◆ Problem to solve: Your answer should consist solely of the lines from the one with "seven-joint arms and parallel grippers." through the one with "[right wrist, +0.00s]", copied exactly, endpoints included.

◆ Available records:
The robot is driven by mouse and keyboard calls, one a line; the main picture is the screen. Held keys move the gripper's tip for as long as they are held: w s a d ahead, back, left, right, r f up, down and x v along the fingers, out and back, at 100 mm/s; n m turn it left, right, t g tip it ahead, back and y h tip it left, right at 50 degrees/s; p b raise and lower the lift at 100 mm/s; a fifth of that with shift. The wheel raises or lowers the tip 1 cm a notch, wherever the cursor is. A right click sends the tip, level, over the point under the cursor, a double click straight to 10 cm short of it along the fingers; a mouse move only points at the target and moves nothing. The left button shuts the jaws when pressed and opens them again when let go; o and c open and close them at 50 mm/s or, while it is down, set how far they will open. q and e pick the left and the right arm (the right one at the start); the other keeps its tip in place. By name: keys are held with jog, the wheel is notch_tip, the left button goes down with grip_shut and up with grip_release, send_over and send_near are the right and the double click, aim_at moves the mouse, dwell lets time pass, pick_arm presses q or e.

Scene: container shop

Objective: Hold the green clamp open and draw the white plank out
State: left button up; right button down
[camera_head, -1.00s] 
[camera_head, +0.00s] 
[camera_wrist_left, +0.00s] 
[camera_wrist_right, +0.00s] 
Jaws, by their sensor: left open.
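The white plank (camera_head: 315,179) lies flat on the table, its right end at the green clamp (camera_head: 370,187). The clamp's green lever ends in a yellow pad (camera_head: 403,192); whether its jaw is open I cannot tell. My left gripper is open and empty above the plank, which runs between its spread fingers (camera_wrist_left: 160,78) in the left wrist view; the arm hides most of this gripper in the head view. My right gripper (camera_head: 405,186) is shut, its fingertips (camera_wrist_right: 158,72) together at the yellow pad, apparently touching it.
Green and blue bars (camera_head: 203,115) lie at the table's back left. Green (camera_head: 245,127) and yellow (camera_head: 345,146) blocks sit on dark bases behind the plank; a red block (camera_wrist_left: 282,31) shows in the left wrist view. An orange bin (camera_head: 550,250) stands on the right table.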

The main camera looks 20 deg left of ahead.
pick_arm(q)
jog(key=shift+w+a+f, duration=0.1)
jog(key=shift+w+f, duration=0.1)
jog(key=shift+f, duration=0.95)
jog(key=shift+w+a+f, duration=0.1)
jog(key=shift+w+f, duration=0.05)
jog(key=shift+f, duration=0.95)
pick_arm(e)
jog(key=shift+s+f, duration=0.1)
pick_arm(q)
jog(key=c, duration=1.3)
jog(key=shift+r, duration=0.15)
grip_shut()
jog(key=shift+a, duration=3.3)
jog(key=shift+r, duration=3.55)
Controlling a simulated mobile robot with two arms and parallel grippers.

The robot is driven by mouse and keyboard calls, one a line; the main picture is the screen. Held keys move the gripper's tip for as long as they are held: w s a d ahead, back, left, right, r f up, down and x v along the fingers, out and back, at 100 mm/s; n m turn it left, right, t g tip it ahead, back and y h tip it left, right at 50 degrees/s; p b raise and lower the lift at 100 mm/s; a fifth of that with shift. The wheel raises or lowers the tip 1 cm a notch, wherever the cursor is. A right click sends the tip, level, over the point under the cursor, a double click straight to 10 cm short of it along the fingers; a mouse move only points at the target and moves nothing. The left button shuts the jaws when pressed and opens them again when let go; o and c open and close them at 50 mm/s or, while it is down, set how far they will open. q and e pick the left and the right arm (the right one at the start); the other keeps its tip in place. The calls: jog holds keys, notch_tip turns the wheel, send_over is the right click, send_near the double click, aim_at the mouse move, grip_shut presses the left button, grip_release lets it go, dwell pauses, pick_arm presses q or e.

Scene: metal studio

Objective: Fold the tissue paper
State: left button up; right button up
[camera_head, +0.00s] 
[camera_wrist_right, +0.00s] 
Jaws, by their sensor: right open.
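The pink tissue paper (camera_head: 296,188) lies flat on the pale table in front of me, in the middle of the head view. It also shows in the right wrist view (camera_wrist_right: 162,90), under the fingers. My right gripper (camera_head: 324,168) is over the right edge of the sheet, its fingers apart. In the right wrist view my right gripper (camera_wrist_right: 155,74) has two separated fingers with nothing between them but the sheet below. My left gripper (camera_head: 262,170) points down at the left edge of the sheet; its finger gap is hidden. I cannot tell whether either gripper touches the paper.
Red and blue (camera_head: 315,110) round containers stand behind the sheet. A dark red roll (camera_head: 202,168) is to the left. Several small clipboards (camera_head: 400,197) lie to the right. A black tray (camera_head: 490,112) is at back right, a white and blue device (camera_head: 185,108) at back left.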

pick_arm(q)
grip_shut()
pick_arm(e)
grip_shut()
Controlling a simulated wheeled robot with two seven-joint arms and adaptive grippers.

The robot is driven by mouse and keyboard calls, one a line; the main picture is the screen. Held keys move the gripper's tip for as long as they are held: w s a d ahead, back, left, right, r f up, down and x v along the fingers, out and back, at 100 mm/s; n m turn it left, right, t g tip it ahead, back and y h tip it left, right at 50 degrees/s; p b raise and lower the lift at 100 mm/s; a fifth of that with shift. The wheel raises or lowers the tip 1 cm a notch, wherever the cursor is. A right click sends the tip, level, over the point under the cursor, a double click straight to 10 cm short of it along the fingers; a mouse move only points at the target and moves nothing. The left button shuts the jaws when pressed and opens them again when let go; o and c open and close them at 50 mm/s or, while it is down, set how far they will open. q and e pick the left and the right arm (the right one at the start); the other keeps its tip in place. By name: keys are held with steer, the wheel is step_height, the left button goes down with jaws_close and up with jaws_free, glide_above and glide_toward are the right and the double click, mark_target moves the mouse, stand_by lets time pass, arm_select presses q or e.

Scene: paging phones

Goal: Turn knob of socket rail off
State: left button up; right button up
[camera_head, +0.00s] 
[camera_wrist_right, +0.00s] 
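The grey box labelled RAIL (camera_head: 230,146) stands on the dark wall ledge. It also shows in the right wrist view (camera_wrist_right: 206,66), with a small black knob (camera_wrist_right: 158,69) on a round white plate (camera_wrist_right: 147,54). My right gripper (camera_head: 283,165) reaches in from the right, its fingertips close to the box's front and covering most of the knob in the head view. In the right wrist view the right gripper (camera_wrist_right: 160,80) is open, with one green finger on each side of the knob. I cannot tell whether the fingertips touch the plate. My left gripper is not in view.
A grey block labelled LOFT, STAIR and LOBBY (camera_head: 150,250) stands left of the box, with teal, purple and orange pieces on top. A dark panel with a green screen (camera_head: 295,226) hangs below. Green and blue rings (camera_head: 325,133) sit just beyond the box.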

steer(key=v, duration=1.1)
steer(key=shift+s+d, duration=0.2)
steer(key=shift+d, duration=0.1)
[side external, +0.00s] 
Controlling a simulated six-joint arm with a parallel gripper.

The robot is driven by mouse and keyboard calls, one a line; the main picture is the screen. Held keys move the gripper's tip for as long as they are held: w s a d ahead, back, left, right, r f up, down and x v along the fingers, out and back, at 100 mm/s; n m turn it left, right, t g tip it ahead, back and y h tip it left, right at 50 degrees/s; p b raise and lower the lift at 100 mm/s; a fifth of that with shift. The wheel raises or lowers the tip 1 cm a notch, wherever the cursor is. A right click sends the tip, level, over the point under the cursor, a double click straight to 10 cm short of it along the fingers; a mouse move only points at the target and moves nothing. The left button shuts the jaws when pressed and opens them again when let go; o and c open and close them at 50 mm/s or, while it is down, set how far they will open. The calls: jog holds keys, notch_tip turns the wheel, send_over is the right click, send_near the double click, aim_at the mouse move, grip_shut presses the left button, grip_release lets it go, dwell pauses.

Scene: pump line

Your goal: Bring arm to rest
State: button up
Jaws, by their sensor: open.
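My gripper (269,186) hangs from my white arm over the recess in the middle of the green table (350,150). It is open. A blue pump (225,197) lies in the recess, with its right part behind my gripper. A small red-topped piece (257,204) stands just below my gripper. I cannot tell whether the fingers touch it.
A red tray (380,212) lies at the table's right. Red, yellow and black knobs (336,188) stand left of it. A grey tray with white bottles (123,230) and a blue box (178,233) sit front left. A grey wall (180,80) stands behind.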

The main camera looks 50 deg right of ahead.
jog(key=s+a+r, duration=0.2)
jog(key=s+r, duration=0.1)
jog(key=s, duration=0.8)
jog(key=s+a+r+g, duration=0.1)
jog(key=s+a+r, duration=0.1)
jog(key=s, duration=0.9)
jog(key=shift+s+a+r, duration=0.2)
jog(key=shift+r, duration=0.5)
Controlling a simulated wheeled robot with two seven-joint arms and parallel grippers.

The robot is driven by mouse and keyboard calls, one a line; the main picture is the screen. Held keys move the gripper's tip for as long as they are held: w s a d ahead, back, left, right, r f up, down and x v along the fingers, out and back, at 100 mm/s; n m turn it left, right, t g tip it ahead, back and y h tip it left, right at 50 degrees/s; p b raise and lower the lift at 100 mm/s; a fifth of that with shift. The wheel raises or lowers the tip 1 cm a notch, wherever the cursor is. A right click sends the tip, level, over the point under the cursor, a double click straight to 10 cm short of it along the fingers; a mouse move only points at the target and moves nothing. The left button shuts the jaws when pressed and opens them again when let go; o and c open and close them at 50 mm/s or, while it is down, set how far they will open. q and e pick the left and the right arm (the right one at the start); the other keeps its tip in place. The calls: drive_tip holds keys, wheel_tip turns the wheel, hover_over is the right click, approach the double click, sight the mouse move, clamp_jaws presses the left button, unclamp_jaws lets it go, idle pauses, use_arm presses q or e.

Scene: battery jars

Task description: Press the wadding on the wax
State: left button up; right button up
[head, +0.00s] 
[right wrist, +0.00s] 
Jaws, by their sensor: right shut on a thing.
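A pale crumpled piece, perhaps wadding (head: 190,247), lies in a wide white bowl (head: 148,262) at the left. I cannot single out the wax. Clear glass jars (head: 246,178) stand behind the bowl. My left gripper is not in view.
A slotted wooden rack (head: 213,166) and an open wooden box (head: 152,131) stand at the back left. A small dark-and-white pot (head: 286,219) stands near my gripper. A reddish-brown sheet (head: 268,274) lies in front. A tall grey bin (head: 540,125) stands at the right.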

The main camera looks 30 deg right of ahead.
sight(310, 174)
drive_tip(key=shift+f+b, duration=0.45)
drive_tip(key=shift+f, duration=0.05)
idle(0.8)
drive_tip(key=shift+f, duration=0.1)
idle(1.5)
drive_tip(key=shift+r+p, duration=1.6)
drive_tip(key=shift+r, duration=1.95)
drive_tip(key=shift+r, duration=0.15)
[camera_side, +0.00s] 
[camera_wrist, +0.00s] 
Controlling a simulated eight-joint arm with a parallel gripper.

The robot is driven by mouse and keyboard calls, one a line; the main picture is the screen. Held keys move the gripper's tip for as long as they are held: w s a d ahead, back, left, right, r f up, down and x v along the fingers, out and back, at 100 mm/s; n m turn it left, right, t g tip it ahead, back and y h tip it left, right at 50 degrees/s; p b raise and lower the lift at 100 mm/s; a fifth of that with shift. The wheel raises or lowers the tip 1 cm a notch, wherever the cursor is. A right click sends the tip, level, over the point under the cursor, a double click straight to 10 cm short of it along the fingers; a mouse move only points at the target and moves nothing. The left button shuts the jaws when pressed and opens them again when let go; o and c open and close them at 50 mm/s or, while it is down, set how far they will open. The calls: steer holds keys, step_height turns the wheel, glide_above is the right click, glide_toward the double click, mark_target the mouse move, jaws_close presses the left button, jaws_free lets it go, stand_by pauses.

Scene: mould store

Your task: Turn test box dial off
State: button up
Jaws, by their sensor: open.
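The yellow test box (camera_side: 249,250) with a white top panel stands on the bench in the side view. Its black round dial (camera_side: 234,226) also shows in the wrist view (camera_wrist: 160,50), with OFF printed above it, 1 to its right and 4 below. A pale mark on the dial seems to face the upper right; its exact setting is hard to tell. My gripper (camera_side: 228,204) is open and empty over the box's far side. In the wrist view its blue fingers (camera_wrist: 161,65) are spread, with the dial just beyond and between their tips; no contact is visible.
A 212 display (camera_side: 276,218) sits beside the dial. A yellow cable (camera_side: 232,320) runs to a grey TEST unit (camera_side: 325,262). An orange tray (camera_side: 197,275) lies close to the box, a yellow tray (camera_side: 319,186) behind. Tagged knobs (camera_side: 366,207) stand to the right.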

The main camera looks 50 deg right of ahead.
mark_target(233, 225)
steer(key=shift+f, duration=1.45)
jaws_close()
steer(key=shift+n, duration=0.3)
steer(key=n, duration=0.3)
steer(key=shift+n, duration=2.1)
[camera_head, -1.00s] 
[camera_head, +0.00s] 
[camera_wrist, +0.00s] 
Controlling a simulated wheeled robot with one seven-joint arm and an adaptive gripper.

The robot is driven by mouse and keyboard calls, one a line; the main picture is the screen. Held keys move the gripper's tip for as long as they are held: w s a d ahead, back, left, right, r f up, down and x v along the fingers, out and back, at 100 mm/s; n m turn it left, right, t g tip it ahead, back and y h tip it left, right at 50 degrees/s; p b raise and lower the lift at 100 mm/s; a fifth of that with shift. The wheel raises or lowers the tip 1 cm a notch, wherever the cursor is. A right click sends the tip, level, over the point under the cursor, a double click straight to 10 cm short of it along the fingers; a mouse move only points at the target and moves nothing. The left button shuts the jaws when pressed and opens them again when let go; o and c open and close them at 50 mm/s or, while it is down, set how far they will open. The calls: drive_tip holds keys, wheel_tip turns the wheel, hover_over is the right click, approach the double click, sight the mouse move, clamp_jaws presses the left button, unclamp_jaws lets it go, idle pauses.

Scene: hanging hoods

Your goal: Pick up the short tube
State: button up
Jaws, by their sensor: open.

◆ Task output:
Controlling a simulated wheeled robot with two seven-joint arms and parallel grippers.

The robot is driven by mouse and keyboard calls, one a line; the main picture is the screen. Held keys move the gripper's tip for as long as they are held: w s a d ahead, back, left, right, r f up, down and x v along the fingers, out and back, at 100 mm/s; n m turn it left, right, t g tip it ahead, back and y h tip it left, right at 50 degrees/s; p b raise and lower the lift at 100 mm/s; a fifth of that with shift. The wheel raises or lowers the tip 1 cm a notch, wherever the cursor is. A right click sends the tip, level, over the point under the cursor, a double click straight to 10 cm short of it along the fingers; a mouse move only points at the target and moves nothing. The left button shuts the jaws when pressed and opens them again when let go; o and c open and close them at 50 mm/s or, while it is down, set how far they will open. q and e pick the left and the right arm (the right one at the start); the other keeps its tip in place. The calls: drive_tip holds keys, wheel_tip turns the wheel, hover_over is the right click, approach the double click, sight the mouse move, clamp_jaws presses the left button, unclamp_jaws lets it go, idle pauses, use_arm presses q or e.

Scene: battery jars

Task description: Press the wadding on the wax
State: left button up; right button up
[head, +0.00s] 
[right wrist, +0.00s] 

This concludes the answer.